Tek kullanımlık plastiklerle ilgili Avrupa Birliği’nde bir kısıtlama, yasaklama söz konusu olmadığını sadece fizibilite çalışması olduğunu belirten Kurum, "Bunun dışında AB’de tek kullanımlık plastiklerle alakalı bir kısıtlama yasaklama söz konusu değil. Biz AB’den çok daha ileri adımlar atıyoruz" diye konuştu.

2020 yılında 39 bin 220 çevre denetimi yapıldığını belirten Kurum, toplamda 4 bin 891 tesise 240 milyon lira idari para cezası uygulandığını, 298 işletmenin ise kapatıldığını söyledi. Bakan Kurum, “2021 yılının ilk altı ayında 18 bin 159 çevre denetimi yapılmış ve 118 milyon 800 bin lira para cezası uygulanmış 202 işletme faaliyeti durdurulmuş” dedi.

"Taraf ülkelerden daha fazla adım atıyoruz"

Paris İklim Anlaşması’na Türkiye’nin taraf olmaması yönünde gelen eleştirilere cevap veren Kurum, "Anlaşmaya taraf olamasak da taraf olan tüm ülkelerden daha fazla iklim değişikliğini ve etkilerini aza indirmek adına adımlar atıyoruz. İstediğiniz ülke ile karşılaştırırız. ‘Anlaşmaya taraf olmuş şu ülkeler şunları yapmış, gelişmekte olan ülkeler adına şunları eksik yapıyorsunuz’ deyin. Böyle bir durum söz konusu değil, biz gelişmiş ülkeler kadar adımlar atıyoruz atmaya devam edeceğiz" dedi.
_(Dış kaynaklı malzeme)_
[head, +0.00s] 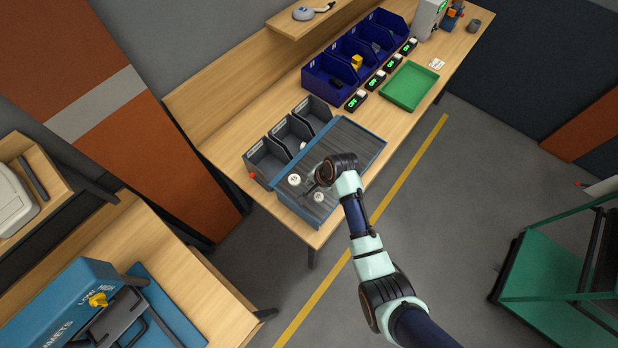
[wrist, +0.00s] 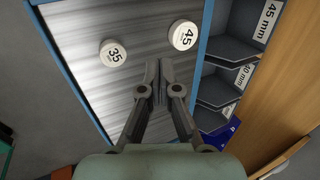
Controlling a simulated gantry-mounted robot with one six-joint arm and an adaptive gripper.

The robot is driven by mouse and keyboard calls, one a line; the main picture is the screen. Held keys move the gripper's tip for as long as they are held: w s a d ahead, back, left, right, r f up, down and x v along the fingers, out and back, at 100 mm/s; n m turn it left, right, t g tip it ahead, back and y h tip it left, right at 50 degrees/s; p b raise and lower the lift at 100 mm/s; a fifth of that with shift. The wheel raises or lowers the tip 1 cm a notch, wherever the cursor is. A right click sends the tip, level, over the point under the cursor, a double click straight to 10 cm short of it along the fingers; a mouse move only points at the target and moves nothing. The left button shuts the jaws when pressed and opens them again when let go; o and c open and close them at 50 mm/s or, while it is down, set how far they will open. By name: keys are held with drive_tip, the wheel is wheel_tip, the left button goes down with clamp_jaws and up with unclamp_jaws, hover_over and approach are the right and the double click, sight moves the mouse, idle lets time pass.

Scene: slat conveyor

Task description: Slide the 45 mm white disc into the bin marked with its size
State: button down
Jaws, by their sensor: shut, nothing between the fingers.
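The white 45 disc (head: 294,179) lies flat on the grey slatted conveyor (head: 347,143), near its left end and bin side; its printed 45 shows in the wrist view (wrist: 183,35). A second white disc marked 35 (head: 319,197) lies nearer the outer edge; it also shows in the wrist view (wrist: 113,53). My gripper (wrist: 158,68) is shut and empty over the slats, its tips apart from both discs and short of the 45 disc. The bin labelled 45 mm (wrist: 238,28) opens beside the conveyor; it is the leftmost grey bin (head: 265,163) in the head view.
Two more grey bins (head: 290,133) follow along the conveyor; the adjacent one carries a partly readable label (wrist: 228,82). A blue rim (wrist: 66,58) edges the conveyor. Blue bins (head: 329,77) and a green tray (head: 409,86) stand farther along the bench.

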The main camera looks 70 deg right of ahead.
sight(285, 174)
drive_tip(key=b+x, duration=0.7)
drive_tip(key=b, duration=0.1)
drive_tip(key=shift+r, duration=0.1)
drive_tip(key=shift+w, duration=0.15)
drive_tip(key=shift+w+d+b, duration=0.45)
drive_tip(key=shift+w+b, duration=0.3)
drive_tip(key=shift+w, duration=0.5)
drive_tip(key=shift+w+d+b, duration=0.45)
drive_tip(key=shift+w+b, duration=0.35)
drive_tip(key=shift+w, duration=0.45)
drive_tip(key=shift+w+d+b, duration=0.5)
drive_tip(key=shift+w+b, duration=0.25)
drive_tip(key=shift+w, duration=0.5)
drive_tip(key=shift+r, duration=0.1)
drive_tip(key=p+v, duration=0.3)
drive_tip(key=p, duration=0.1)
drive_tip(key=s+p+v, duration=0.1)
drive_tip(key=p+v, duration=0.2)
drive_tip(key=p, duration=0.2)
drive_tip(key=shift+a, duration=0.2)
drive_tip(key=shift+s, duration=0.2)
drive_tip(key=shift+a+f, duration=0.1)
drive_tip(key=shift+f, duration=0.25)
Türkiye’nin gelişmiş bir ülke olmamasına rağmen Paris Anlaşması’nın ek 1 listesinde yer almasının bir haksızlık olduğunu belirten Kurum, ek 1 listede yer alınması nedeniyle Türkiye’nin anlaşma kapsamında oluşturulan fondan faydalanamadığı bunun yerine Dünya Bankası’nda Türkiye’ye kredi kullandırılmasının teklif edildiğini söyledi.

Kurum, Dünya Bankası’ndan halen kredi kullandırılmadığını, bu haksızlığın ortadan kaldırılması halinde Türkiye’nin de anlaşmaya taraf olabileceğini söyledi.